> **To be done**
List all lines in the material below that contain "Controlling".

## BEGIN Extracted material

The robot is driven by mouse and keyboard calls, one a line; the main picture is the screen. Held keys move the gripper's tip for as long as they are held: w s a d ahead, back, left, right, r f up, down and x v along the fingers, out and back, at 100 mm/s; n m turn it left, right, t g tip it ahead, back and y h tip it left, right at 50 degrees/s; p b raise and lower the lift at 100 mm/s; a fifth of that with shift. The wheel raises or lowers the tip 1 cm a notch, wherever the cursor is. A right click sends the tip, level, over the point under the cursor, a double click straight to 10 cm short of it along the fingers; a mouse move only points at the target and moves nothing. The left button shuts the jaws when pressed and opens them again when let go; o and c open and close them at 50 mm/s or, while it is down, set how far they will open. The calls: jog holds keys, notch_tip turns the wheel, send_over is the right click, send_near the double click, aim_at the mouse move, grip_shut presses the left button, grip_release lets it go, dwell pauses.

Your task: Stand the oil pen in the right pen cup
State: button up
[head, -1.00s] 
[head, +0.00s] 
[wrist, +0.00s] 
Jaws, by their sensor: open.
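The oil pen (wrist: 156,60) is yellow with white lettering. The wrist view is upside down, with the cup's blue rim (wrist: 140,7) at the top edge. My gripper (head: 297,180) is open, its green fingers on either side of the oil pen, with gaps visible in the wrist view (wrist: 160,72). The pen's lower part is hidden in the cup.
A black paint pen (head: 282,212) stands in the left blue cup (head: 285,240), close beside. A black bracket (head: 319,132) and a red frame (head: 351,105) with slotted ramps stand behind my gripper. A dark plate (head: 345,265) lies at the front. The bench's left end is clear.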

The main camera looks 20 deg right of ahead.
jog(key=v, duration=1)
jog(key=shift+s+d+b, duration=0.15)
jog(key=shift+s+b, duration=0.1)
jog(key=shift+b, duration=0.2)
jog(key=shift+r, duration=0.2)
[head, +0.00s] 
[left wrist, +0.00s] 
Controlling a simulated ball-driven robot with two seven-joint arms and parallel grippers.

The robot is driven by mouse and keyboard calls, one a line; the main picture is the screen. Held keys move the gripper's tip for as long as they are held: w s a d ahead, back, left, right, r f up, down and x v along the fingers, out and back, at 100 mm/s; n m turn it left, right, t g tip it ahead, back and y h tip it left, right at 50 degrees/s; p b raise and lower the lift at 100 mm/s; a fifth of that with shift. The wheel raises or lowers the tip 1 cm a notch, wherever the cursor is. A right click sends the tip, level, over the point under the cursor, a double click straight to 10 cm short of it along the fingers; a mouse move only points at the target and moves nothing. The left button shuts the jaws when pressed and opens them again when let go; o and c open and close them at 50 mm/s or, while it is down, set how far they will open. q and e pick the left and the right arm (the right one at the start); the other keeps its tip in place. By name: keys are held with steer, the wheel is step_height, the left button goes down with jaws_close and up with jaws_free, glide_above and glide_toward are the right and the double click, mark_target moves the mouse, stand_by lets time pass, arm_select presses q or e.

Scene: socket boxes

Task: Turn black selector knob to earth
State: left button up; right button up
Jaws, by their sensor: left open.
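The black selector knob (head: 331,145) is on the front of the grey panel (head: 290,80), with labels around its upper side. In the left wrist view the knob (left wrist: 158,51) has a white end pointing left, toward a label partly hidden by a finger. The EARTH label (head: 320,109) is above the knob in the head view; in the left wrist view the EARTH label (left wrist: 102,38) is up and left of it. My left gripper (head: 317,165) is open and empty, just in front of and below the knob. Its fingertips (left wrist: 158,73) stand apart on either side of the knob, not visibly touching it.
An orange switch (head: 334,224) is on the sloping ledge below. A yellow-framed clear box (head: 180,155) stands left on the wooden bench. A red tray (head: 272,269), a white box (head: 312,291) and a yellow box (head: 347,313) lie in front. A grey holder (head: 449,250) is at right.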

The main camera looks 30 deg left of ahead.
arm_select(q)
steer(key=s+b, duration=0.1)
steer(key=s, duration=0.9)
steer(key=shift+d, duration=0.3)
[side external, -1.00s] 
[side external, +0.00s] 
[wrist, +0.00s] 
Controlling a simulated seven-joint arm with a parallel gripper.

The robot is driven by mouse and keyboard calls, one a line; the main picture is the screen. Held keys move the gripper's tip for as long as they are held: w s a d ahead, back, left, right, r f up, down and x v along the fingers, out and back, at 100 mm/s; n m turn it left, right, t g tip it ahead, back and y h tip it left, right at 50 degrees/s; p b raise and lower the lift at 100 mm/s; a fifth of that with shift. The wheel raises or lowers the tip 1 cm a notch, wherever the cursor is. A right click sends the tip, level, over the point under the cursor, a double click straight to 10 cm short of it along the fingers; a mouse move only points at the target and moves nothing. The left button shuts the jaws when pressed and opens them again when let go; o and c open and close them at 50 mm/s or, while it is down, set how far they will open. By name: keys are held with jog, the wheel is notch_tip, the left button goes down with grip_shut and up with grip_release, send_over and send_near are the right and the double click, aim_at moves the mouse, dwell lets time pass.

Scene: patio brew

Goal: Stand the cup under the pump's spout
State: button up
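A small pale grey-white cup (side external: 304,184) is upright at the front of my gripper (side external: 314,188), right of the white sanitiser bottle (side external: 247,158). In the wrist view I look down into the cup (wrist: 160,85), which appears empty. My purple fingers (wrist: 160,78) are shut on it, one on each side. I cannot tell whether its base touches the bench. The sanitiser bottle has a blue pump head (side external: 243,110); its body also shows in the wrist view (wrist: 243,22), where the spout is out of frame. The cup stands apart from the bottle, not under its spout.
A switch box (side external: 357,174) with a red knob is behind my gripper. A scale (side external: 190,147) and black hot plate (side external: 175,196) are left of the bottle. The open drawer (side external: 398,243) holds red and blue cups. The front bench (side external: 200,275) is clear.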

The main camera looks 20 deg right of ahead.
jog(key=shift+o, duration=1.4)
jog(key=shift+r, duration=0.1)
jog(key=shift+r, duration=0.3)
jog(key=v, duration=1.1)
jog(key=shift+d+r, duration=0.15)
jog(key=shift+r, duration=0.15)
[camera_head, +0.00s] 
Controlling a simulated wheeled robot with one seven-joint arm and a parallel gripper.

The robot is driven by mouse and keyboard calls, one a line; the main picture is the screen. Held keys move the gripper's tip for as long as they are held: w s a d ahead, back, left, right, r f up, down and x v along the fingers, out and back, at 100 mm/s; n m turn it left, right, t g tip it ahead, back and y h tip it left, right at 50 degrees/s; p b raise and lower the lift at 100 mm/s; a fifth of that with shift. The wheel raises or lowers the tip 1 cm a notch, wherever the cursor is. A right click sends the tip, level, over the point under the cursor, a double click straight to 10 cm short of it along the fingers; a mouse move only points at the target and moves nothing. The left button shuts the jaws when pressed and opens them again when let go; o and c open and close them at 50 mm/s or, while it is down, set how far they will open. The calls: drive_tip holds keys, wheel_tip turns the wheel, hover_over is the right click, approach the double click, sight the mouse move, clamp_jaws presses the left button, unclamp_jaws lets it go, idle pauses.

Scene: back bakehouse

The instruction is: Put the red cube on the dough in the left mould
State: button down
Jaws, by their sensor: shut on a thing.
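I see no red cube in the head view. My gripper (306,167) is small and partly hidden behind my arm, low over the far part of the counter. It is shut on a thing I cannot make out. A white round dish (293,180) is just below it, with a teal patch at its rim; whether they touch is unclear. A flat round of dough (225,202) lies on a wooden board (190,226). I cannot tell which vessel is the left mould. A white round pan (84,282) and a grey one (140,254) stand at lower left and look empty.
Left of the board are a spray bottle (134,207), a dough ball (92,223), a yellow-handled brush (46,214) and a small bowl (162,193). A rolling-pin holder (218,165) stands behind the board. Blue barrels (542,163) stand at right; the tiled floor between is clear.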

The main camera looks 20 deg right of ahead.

## END Extracted material

> **Output**
Controlling a simulated ball-driven robot with two seven-joint arms and parallel grippers.
Controlling a simulated seven-joint arm with a parallel gripper.
Controlling a simulated wheeled robot with one seven-joint arm and a parallel gripper.

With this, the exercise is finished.